* **To do**
Restate all the material verbatim, except for the pictures.

* **Entries from a robot dataset**
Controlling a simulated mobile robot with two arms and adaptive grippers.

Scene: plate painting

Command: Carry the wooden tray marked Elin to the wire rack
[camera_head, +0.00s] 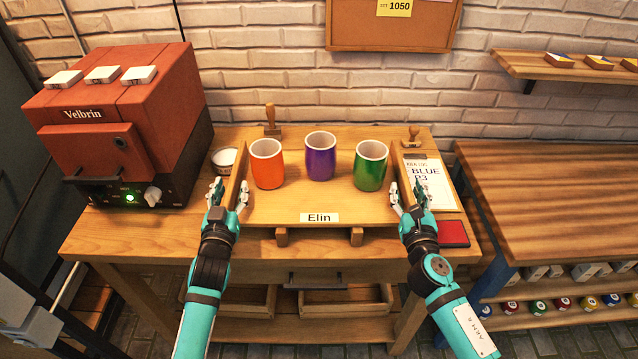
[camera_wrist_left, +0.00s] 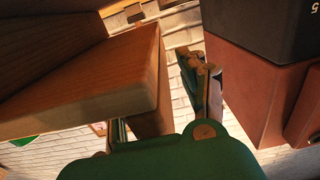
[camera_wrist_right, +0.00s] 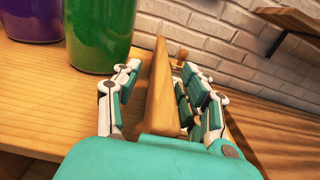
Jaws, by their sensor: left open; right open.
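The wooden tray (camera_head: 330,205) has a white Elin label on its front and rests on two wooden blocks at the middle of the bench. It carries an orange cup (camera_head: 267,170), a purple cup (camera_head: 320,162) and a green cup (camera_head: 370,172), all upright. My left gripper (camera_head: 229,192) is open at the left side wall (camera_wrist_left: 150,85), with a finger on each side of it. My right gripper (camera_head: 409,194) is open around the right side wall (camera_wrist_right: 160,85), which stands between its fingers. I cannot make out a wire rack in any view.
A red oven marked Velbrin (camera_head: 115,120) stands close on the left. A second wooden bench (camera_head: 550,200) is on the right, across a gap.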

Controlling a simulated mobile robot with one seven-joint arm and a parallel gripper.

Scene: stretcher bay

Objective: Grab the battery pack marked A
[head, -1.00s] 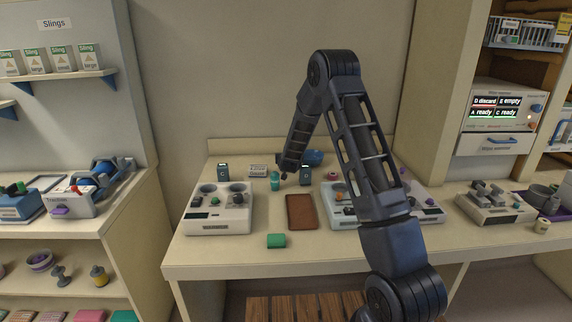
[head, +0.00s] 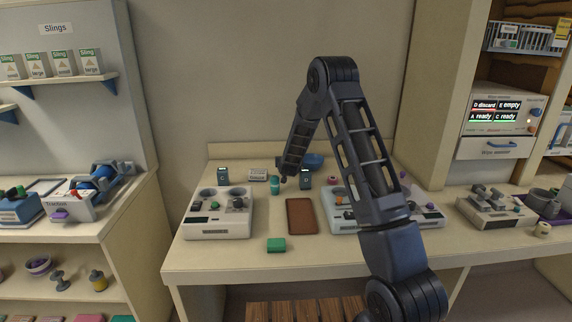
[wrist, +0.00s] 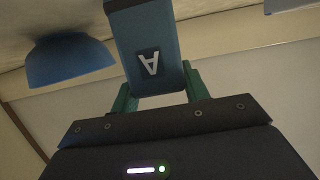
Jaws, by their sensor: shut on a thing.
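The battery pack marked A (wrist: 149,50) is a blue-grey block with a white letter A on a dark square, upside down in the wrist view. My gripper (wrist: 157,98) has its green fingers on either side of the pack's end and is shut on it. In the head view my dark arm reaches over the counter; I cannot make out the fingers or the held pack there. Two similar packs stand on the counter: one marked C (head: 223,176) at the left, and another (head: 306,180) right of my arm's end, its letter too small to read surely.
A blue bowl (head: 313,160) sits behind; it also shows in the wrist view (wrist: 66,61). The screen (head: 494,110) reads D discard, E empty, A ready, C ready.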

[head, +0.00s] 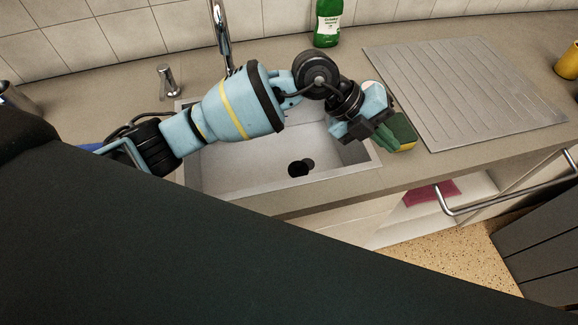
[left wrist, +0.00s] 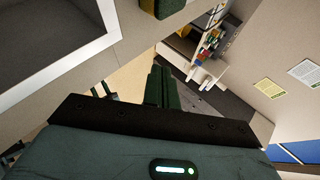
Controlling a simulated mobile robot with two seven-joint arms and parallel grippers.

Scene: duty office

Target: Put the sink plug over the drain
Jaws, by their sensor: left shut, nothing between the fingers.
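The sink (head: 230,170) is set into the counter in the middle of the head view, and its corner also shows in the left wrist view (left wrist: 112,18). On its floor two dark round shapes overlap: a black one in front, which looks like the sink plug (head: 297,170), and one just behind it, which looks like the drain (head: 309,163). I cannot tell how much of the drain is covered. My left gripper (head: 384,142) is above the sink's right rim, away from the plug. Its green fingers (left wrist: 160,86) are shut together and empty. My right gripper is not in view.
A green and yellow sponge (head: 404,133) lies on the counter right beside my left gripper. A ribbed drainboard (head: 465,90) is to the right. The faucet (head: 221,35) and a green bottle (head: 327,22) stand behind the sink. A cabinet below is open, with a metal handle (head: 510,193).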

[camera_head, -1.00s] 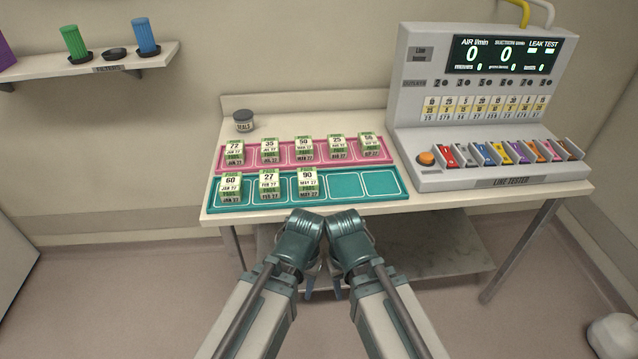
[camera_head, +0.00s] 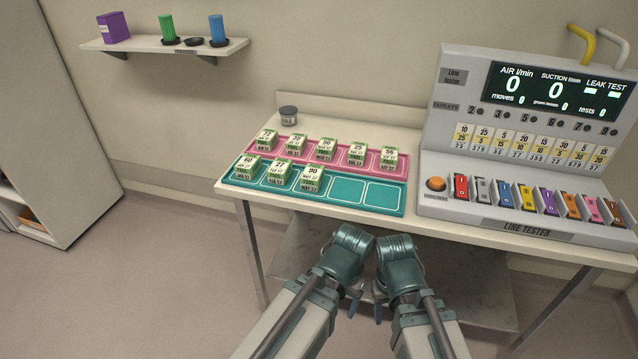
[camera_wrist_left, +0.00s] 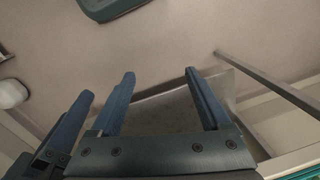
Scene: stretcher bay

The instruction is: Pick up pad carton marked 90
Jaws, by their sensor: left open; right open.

* **Expected answer**
Controlling a simulated mobile robot with two arms and adaptive grippers.

Scene: plate painting

Command: Carry the wooden tray marked Elin to the wire rack
[camera_head, +0.00s] 
[camera_wrist_left, +0.00s] 
[camera_wrist_right, +0.00s] 
Jaws, by their sensor: left open; right open.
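The wooden tray (camera_head: 330,205) has a white Elin label on its front and rests on two wooden blocks at the middle of the bench. It carries an orange cup (camera_head: 267,170), a purple cup (camera_head: 320,162) and a green cup (camera_head: 370,172), all upright. My left gripper (camera_head: 229,192) is open at the left side wall (camera_wrist_left: 150,85), with a finger on each side of it. My right gripper (camera_head: 409,194) is open around the right side wall (camera_wrist_right: 160,85), which stands between its fingers. I cannot make out a wire rack in any view.
A red oven marked Velbrin (camera_head: 115,120) stands close on the left. A second wooden bench (camera_head: 550,200) is on the right, across a gap.

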Controlling a simulated mobile robot with one seven-joint arm and a parallel gripper.

Scene: stretcher bay

Objective: Grab the battery pack marked A
[head, -1.00s] 
[head, +0.00s] 
[wrist, +0.00s] 
Jaws, by their sensor: shut on a thing.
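The battery pack marked A (wrist: 149,50) is a blue-grey block with a white letter A on a dark square, upside down in the wrist view. My gripper (wrist: 157,98) has its green fingers on either side of the pack's end and is shut on it. In the head view my dark arm reaches over the counter; I cannot make out the fingers or the held pack there. Two similar packs stand on the counter: one marked C (head: 223,176) at the left, and another (head: 306,180) right of my arm's end, its letter too small to read surely.
A blue bowl (head: 313,160) sits behind; it also shows in the wrist view (wrist: 66,61). The screen (head: 494,110) reads D discard, E empty, A ready, C ready.

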[head, +0.00s] 
[left wrist, +0.00s] 
Controlling a simulated mobile robot with two seven-joint arms and parallel grippers.

Scene: duty office

Target: Put the sink plug over the drain
Jaws, by their sensor: left shut, nothing between the fingers.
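The sink (head: 230,170) is set into the counter in the middle of the head view, and its corner also shows in the left wrist view (left wrist: 112,18). On its floor two dark round shapes overlap: a black one in front, which looks like the sink plug (head: 297,170), and one just behind it, which looks like the drain (head: 309,163). I cannot tell how much of the drain is covered. My left gripper (head: 384,142) is above the sink's right rim, away from the plug. Its green fingers (left wrist: 160,86) are shut together and empty. My right gripper is not in view.
A green and yellow sponge (head: 404,133) lies on the counter right beside my left gripper. A ribbed drainboard (head: 465,90) is to the right. The faucet (head: 221,35) and a green bottle (head: 327,22) stand behind the sink. A cabinet below is open, with a metal handle (head: 510,193).

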[camera_head, -1.00s] 
[camera_head, +0.00s] 
[camera_wrist_left, +0.00s] 
Scene: stretcher bay

The instruction is: Pick up pad carton marked 90
Jaws, by their sensor: left open; right open.

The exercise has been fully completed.